Published on September 28th, 2015 | by Stephen Hanley0
Freedom Yurt Cabin Is Eco-Friendly And Affordable
A traditional yurt is a portable, round tent covered with skins or felt and used as a dwelling by nomads in the steppes of Central Asia. Many see a connection between the yurt and the tepees used by many Native American tribes.
Freedom Yurt Cabins of Aurora, Colorado has recently unveiled a modern interpretation of the classic yurt, one which includes energy efficient windows, good insulation and a real front door. It features a wooden frame made from Lodgepole pine and come with an integrated floor. The walls are made from integrated panels insulated with fiberglass and have an insulating value of R 9.7. The ceiling is made of polyisocyanurate rigid foam insulation board with an insulation rating of R 13.7. The interior ceiling is made of wood and supported by a steel roof ring. It is covered by a DuraLast heavy duty vinyl roof and has a clear acrylic roof dome that is placed over the central opening.
The cabins also feature Low-E windows and an insulated steel door. A concrete foundation is not needed to erect the cabin, meaning it can also be moved from place to place with relative ease. A yurt works great as an extra bedroom, a work space, or a party space. It can also be used as a holiday cabin or Tiny House.
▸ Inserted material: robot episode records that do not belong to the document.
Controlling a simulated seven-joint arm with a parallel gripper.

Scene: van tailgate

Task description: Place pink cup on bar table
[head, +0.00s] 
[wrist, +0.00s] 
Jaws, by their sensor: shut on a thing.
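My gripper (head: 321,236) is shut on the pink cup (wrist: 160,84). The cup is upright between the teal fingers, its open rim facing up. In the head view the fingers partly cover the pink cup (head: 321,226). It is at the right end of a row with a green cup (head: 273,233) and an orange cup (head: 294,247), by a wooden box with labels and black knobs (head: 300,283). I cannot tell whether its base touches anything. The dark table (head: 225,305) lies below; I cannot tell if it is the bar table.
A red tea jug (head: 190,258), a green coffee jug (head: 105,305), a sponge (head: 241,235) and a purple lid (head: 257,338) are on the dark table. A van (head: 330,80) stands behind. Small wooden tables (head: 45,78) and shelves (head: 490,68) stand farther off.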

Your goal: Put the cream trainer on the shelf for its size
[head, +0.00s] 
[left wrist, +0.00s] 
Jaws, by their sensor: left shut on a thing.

It comes unfurnished but the company plans to begin offering prefab interior accessories by the end of 2015, according to Jetson Green.
The yurt comes in kit form and can be purchased in several sizes. The company says 2 people should be able to assemble any one of its kits in a weekend. The smallest has 12 wall panels and measures 217 sq ft. It costs around $12,000. The next size up is a 14 wall model measuring 296 sq ft (27 sq m), which costs under $14,000. The largest yurt has 16 wall panels. It has 377 square foot of space and costs $15,995. Contact the company directly to inquire about availability and shipping costs.
Below is a video showing how a Freedom Yurt Cabin is to assemble.« Three Ways to Grow Green Things at Home 90% of US Homes Are Under Insulated, Study Says »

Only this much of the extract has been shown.